Deborah Sheedy is an Irish cinematic artist whose work features otherworldly beings and silhouettes of people who once were. Most of her art is black and white atmospheric photography. She follows the aesthetic of rustic, films and delights in the ‘mistakes’ she makes with them. Dust, finger marks, undeveloped film and out focus photography inspires her. These ‘imperfections’ adds the storyline and characters she is trying to create with each of her photos, the concepts she is trying to underpin. Many of her thematic concerns involve absence and new beginnings, as well as identity. Her work focuses on the darkness in the light and more often than not, her work omits certain details such as faces, locations and actions that reconstructs the entire story and leads the viewer down an enigmatic path of mystery and wonder.
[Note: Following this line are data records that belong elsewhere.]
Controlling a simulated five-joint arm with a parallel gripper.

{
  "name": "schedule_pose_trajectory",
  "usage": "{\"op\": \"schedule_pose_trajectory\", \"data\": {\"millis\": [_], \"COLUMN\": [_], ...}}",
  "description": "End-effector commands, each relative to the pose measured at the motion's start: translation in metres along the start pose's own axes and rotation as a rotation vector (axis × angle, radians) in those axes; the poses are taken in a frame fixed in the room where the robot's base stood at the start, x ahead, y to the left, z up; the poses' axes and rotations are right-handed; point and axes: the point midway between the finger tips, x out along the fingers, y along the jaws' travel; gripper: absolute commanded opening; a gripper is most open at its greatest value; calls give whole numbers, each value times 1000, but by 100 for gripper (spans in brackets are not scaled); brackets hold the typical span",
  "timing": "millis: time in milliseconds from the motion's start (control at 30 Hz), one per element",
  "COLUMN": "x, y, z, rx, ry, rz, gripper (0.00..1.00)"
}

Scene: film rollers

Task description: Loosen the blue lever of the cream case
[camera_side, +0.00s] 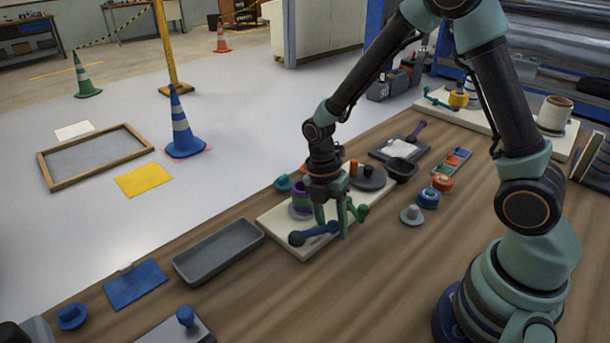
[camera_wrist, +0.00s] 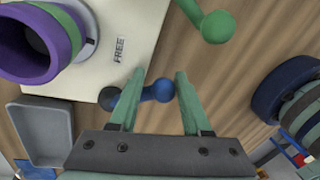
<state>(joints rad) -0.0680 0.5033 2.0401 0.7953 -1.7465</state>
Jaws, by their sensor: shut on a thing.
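The cream case (camera_side: 276,224) lies flat on the wooden bench, and its near edge shows in the wrist view (camera_wrist: 84,84) with a label reading FREE. The blue lever (camera_side: 313,232) sticks out at its front edge, with a dark rounded end; it also shows in the wrist view (camera_wrist: 156,91). My gripper (camera_side: 332,228) points down at this edge, shut on the blue lever, with one finger partly covering it in the wrist view (camera_wrist: 158,74).
A green lever (camera_side: 358,212) sits just right of my gripper. A grey tray (camera_side: 217,251) lies left of the case. A black bowl (camera_side: 401,170) and blue ring (camera_side: 428,199) stand to the right. Bare bench lies in front of the case.

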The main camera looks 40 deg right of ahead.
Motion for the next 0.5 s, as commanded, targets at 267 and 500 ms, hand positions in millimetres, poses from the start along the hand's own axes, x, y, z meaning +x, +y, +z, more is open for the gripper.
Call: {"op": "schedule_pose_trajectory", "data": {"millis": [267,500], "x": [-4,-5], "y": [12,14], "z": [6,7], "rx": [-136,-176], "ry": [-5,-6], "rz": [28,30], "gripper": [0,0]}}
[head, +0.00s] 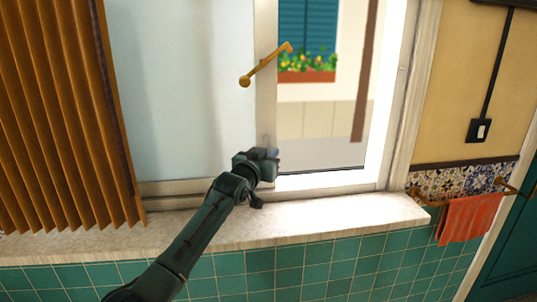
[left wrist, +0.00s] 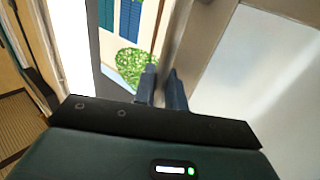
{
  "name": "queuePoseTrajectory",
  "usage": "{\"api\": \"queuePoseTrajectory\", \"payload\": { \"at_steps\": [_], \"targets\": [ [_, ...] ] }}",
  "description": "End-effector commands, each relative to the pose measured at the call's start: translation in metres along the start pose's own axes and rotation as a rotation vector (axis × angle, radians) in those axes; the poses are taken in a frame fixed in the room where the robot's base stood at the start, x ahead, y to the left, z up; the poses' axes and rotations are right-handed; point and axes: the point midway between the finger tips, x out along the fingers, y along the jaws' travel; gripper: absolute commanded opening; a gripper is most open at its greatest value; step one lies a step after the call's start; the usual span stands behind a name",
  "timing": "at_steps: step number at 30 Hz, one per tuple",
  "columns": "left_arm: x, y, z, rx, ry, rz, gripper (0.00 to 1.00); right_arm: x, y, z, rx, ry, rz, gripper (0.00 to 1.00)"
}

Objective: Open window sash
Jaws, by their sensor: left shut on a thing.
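The window sash (head: 180,95) has a pale pane and a light upright stile (head: 265,112) at its right edge. A brass handle (head: 265,64) sits slantwise on that stile. To the right of the stile is a gap through which the outside shows. My left gripper (head: 270,158) is at the lower end of the stile, shut on the sash edge. In the left wrist view its two dark fingers (left wrist: 162,88) reach to the stile (left wrist: 192,45), with the pane (left wrist: 265,70) on the right. The exact contact is partly hidden. My right gripper is not in view.
A pale stone sill (head: 330,217) runs below the window above green tiles. An orange pleated blind (head: 60,110) hangs at the left. A red towel (head: 467,218) hangs on a rail at the right. Outside are blue shutters (head: 306,28) and a flower box (head: 307,76).

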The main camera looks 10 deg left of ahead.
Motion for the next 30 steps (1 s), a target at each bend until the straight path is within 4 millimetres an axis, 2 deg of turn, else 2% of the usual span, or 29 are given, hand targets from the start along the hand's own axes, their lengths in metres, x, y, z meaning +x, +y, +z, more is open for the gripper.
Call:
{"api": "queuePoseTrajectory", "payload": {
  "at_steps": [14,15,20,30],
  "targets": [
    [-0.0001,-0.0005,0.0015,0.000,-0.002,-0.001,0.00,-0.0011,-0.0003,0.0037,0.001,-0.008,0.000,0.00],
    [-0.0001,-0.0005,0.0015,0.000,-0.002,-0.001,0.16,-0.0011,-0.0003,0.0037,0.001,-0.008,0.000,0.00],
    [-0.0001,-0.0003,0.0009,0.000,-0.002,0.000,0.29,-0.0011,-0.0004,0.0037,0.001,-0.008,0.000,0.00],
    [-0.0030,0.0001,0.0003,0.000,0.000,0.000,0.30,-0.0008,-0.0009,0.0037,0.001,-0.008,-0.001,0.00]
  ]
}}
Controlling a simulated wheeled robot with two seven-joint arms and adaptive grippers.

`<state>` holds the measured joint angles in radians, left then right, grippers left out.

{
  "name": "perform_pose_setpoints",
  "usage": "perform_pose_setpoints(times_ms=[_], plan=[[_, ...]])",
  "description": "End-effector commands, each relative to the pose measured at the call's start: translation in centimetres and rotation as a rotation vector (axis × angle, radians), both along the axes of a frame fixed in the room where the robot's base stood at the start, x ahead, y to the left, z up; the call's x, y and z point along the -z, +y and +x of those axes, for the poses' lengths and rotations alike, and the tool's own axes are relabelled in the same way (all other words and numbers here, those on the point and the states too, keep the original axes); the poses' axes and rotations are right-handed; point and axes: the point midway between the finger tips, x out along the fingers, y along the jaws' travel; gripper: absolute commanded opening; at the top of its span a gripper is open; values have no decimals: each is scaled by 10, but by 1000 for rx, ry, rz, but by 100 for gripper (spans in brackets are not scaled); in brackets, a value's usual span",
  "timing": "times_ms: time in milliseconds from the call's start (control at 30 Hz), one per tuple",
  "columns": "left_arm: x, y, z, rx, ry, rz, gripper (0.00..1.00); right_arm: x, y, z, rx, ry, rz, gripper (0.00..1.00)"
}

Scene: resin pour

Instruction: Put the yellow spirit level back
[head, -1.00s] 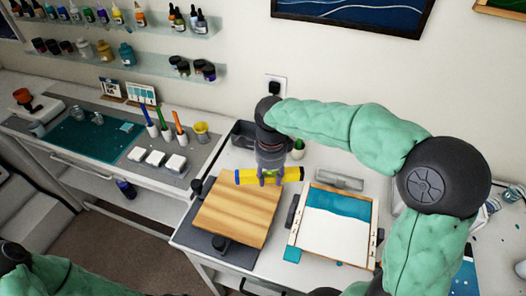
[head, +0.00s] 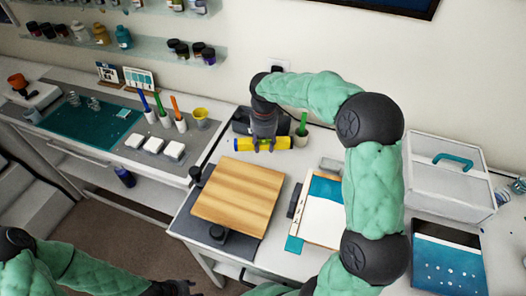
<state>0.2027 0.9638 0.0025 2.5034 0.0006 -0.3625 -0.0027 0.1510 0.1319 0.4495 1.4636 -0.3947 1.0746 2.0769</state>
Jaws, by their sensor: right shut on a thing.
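The yellow spirit level (head: 243,144) lies crosswise in my right gripper (head: 264,146), which points down and is shut on its middle. Both ends of the level stick out beside the fingers. The level is behind the wooden board (head: 236,192) and just in front of a dark grey bin (head: 240,128). I cannot tell whether it touches the table top or hangs a little above it. My left gripper (head: 178,288) is low at the bottom edge of the head view, partly cut off, and I cannot tell its opening.
A pot with a green handle or plant (head: 303,132) stands right of the level. A framed blue and white panel (head: 320,215) lies right of the board. A white case (head: 445,175) stands at the far right. Cups with pens (head: 165,120) and a yellow cup (head: 201,118) are to the left.

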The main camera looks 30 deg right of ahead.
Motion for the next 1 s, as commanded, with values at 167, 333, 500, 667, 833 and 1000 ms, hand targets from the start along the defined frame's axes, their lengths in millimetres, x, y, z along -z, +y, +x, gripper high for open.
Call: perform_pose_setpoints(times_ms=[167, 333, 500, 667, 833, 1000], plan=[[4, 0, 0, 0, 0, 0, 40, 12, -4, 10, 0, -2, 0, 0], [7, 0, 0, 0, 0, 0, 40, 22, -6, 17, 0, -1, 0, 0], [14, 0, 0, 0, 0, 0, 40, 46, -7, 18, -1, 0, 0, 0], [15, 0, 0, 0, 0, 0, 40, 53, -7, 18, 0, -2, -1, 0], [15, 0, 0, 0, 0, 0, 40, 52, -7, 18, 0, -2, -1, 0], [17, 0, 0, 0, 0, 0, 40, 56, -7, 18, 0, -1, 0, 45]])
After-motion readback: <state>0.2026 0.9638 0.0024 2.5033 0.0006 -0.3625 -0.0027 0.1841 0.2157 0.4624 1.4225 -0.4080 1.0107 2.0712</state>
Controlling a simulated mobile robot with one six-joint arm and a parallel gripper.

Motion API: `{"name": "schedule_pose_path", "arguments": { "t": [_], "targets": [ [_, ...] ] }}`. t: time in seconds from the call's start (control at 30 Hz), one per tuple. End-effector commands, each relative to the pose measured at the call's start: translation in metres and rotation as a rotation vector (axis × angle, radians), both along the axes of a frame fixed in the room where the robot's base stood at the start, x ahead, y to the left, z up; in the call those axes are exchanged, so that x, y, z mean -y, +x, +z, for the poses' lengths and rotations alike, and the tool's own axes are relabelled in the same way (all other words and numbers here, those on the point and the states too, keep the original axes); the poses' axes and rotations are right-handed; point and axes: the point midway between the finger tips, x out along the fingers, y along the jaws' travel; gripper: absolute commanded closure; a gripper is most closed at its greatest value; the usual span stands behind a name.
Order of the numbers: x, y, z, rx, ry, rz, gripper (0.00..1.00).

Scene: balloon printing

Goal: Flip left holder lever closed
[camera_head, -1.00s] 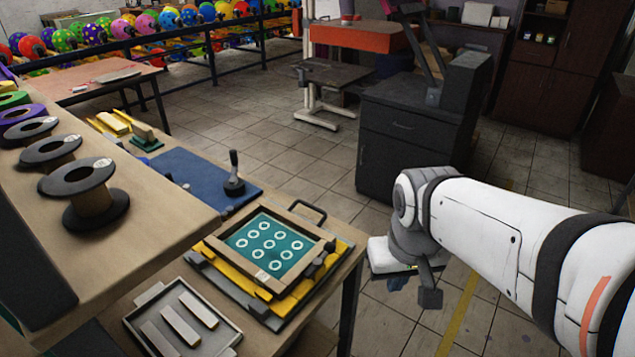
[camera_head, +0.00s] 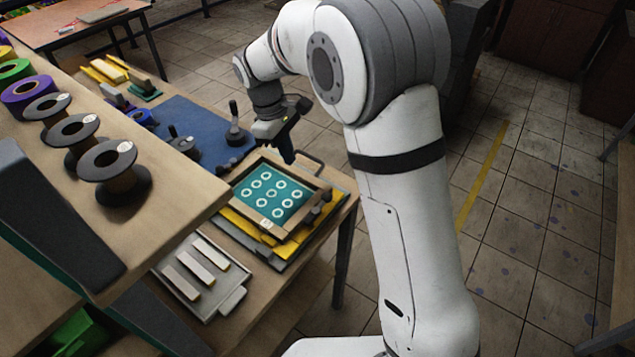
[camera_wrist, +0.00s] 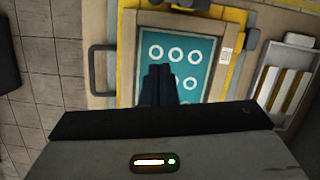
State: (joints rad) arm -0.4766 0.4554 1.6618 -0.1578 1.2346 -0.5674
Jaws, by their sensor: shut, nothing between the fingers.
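A framed teal screen with white rings (camera_head: 270,197) lies on a yellow-edged board (camera_head: 236,226) on the bench. Dark holder parts (camera_head: 309,219) sit along its right edge in the head view. In the wrist view, dark clamp pieces show at the board's upper right corner (camera_wrist: 248,37) and at the top edge. I cannot tell which is the left holder lever or how it stands. My gripper (camera_head: 287,157) is above the frame's far end, pointing down. In the wrist view its shut, empty fingers (camera_wrist: 159,70) overlap the screen and hide part of it.
A grey tray with pale bars (camera_head: 205,279) lies in front of the board. A blue mat (camera_head: 192,126) with an upright dark-handled tool (camera_head: 235,128) is behind it. A loop handle (camera_head: 306,160) juts from the frame. Spools (camera_head: 112,170) stand on the raised shelf at left.

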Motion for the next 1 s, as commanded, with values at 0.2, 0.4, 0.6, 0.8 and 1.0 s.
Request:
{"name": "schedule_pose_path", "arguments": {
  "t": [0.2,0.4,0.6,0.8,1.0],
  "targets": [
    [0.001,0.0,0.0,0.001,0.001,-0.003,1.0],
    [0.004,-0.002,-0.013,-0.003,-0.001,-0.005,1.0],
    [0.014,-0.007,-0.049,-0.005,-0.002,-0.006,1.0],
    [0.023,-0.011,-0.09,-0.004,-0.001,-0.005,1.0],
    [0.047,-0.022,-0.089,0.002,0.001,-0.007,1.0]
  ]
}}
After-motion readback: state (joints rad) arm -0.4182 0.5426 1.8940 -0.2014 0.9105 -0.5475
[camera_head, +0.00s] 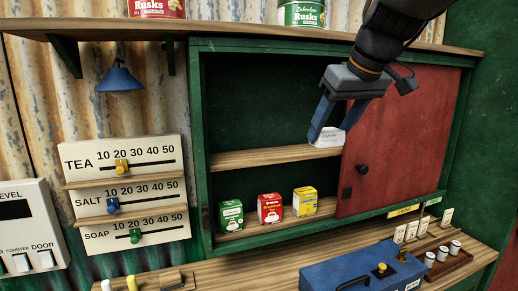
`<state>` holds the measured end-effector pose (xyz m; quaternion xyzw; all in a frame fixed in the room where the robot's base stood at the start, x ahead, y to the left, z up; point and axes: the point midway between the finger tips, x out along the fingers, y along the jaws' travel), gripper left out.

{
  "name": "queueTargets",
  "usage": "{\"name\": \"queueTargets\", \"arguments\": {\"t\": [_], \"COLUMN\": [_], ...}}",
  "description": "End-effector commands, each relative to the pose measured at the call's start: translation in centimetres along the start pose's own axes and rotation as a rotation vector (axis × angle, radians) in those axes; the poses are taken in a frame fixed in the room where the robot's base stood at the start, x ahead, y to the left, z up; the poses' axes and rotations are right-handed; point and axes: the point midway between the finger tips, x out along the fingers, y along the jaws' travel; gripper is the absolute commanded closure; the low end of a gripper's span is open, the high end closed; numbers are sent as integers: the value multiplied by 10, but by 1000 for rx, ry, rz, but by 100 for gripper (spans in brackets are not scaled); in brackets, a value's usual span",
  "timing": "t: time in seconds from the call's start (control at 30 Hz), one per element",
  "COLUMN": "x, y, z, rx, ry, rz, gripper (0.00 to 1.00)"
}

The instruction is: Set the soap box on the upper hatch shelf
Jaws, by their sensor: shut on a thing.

Her photos mimic a film still. It is grainy, torn around the edges, smudged, and stained. The use of the concept of a film still creates the illusion that they a part of a bigger story, something bigger than themselves and that it is up to the viewers imagination. Sometimes image is taken from a distance and manages to encapsulate the entire landscape and atmosphere without actually depicting any distinct environmental features. Sheedy uses a slow shutter speed to capture movement and it produces a blur in the image. This gives the overall image a feeling of transportation, captured in a moment of disappearance. The majority of her work is like a collection of undeveloped film still creating a patina of mystery.
I love Deborah Sheedy’s art. It is comparable to Francesca Woodmans, yet entirely different. Sheedy’s work often focuses on the theme of identity, with the subjects of the images remaining faceless, nameless.Her work is atmospheric and mysterious. A lot of her work conveys the presence of ghosts, or rather the absence of life and identity.